§ **BRIEF**
Give again the entries below exactly, beginning at the first line and ending at the line with "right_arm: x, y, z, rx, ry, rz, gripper".

§ **PROVIDED INFORMATION**

-.-.-

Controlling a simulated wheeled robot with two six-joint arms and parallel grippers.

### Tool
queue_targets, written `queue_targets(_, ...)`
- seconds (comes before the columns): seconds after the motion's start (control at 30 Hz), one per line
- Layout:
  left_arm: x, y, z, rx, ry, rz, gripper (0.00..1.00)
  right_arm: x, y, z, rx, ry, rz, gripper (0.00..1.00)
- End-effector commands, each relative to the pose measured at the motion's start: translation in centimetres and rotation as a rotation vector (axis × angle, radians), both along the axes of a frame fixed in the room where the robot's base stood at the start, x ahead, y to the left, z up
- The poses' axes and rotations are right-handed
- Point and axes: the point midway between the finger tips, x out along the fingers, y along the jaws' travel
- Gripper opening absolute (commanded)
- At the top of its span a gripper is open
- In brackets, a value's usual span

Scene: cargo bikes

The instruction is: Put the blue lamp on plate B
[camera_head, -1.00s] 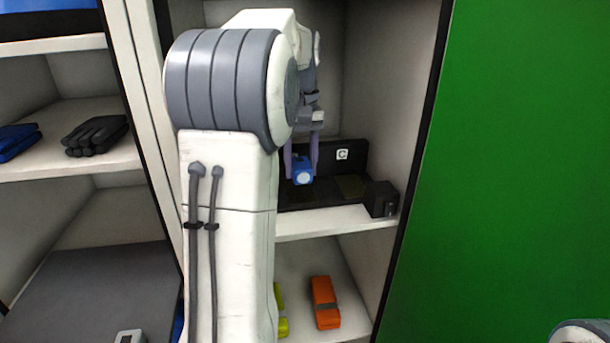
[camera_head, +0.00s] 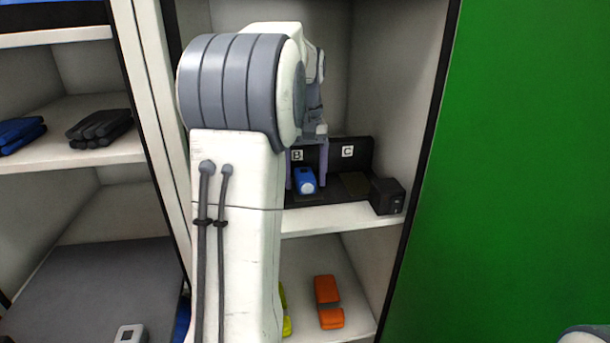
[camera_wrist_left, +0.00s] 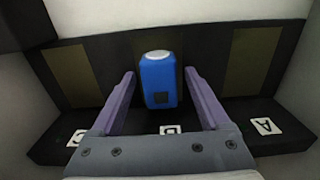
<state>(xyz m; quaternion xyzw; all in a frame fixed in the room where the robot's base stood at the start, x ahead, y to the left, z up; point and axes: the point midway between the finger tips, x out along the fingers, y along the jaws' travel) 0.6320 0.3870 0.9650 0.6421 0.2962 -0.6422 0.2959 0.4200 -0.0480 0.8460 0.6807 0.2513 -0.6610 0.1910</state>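The blue lamp (camera_head: 305,183) with a pale round end stands on the black charging rack (camera_head: 361,158), in front of label B (camera_head: 297,155). In the left wrist view the lamp (camera_wrist_left: 159,82) is at the middle place, between the labels C (camera_wrist_left: 77,138) and A (camera_wrist_left: 265,126). Plate B itself is mostly hidden by the lamp. My left gripper (camera_head: 306,186) is open around the lamp. In the left wrist view its purple fingers (camera_wrist_left: 158,78) stand on either side, with a gap on both sides. My right gripper is not in view.
A black box (camera_head: 387,196) sits at the shelf's right end. Orange (camera_head: 328,302) and yellow (camera_head: 286,310) items lie on the shelf below. Black gloves (camera_head: 99,128) and a blue item (camera_head: 20,135) lie on the left shelf. A green panel (camera_head: 520,160) stands at right.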

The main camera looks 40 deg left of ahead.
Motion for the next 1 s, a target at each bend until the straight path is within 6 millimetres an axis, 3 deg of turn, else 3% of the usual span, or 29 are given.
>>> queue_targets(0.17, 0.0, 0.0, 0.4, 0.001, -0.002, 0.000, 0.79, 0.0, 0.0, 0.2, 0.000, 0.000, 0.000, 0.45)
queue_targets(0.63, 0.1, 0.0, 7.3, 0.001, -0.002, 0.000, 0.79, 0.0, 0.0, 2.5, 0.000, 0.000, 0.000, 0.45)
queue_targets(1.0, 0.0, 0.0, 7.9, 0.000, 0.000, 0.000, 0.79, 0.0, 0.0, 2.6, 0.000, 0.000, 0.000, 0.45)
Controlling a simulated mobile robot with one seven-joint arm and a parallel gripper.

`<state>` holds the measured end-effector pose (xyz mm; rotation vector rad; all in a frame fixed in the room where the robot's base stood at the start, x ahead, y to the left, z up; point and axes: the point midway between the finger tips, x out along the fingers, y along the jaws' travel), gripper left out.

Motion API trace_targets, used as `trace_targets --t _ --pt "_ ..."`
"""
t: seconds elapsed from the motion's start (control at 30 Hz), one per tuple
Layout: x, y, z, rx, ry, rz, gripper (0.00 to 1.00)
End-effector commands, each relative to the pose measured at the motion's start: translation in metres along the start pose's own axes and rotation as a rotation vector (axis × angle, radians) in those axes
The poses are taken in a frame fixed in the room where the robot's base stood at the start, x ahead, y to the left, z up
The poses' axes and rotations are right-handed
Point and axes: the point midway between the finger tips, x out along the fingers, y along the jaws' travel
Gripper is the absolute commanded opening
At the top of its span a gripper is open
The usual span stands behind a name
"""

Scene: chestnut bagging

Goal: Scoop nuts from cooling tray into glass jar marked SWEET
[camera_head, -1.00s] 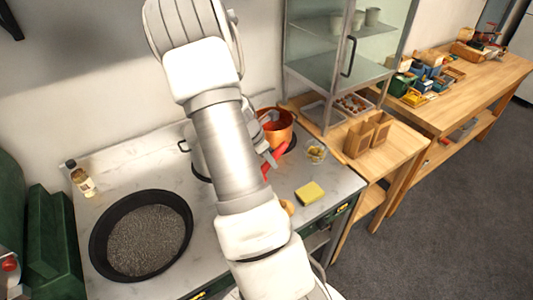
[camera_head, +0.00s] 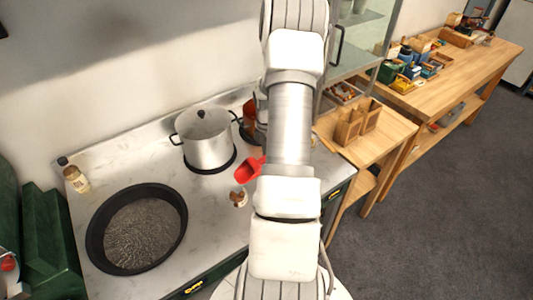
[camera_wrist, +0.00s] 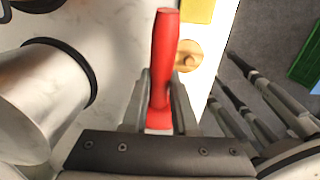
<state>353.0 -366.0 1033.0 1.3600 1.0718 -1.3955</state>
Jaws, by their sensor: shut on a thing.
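My gripper (camera_wrist: 160,105) is shut on a red scoop, whose handle (camera_wrist: 164,60) points up the wrist view. The red scoop (camera_head: 247,171) also shows in the head view, over the stove top beside the steel pot. My arm hides the gripper there. A tray with brown nuts (camera_head: 346,90) shows in part on the wooden side table beneath the glass cabinet, right of my arm. No jar marked SWEET can be made out; my arm covers part of the stove's right side.
A lidded steel pot (camera_head: 208,140) and a black pan (camera_head: 97,246) stand on the stove. A copper pot (camera_head: 249,113) is partly hidden behind my arm. A small brown wooden object (camera_head: 238,198) lies near the front. Wooden boxes (camera_head: 349,126) stand on the side table.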

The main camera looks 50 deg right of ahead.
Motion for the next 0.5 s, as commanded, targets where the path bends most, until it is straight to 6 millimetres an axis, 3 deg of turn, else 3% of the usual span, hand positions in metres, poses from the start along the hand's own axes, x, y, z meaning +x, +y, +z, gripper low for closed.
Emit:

-.-.-

§ **ANSWER IN FULL**
Controlling a simulated wheeled robot with two six-joint arms and parallel grippers.

### Tool
queue_targets, written `queue_targets(_, ...)`
- seconds (comes before the columns): seconds after the motion's start (control at 30 Hz), one per line
- Layout:
  left_arm: x, y, z, rx, ry, rz, gripper (0.00..1.00)
  right_arm: x, y, z, rx, ry, rz, gripper (0.00..1.00)

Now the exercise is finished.